Ministry of Sound: probably London's most famous, iconic nightclub and ranked by some in the top five in the world. Apparently a must-go for nightlife in London. Also Fabric ('body-sonic' dance floor where bass comes through the floor. enough said. however, I'm not sure about the unisex toilets) and Pacha (Ibiza-based club with a stained glass ceiling and notoriously glamourous crowd).

The Eagle and Child: my nerdiness is coming out but I would be so happy if I could visit the Eagle and Child. This is the four-hundred-year-old pub that the Inklings (JRR Tolkien and CS Lewis!) met at to read and discuss their unfinished manuscripts!!!!! This has been a dream for years, ever since my dad encouraged Eli and I to form our own Inklings club when we were about fifteen....

The owner of my favourite local restaurant, a German native who went to school and lived in London for ten years, told me that I MUST go to high tea at The Dorchester. This gorgeous five-star hotel serves world-famous (it had better be, at £41 a person) afternoon tea of sandwiches, scones, and cakes.  The hotel is absolutely stunning inside.
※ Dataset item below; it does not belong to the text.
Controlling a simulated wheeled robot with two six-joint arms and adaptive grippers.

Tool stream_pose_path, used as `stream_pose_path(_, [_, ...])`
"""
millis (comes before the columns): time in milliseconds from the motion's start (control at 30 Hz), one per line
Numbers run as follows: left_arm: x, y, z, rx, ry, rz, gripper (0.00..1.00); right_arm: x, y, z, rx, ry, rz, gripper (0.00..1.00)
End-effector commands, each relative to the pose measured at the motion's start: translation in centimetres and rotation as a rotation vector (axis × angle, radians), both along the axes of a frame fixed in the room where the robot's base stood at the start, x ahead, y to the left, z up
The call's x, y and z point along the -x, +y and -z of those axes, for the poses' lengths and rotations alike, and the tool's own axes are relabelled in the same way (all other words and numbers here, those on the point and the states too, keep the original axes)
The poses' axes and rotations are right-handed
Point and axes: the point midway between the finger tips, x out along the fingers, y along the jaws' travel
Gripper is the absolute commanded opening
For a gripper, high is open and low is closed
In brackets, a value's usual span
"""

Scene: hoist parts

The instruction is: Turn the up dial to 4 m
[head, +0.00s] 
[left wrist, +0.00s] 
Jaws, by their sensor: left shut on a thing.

I still remember my grandmother mentioning Harrod's when I was very young, in particular for their tea. This is London's equivalent of Macy's, and though I've been to many department stores in my life, I don't want to miss out on this one.

Tiffany & Co. on Bond Street. I just want to visit Bond Street (though I won't be able to buy a single thing) and see this absolutely gorgeous, iconic black building (since I've already been to the one in New York!).

Restaurants: Rules (London's oldest restaurant, as classic British as it gets), The Dalaunay (continental cuisine), Le Gavroche (best French), Maison Bertaux (French cafe in Soho)...

Other to-do's: ride in a black cab and on a double-decker bus; find a public call box that even remotely resembles the TARDIS and completely lose it geeking out on the sidewalk; use the Tube and a loo and a lift (which I'm pretty sure I will); and do all those other stupid things that tourists think are fascinating in the UK.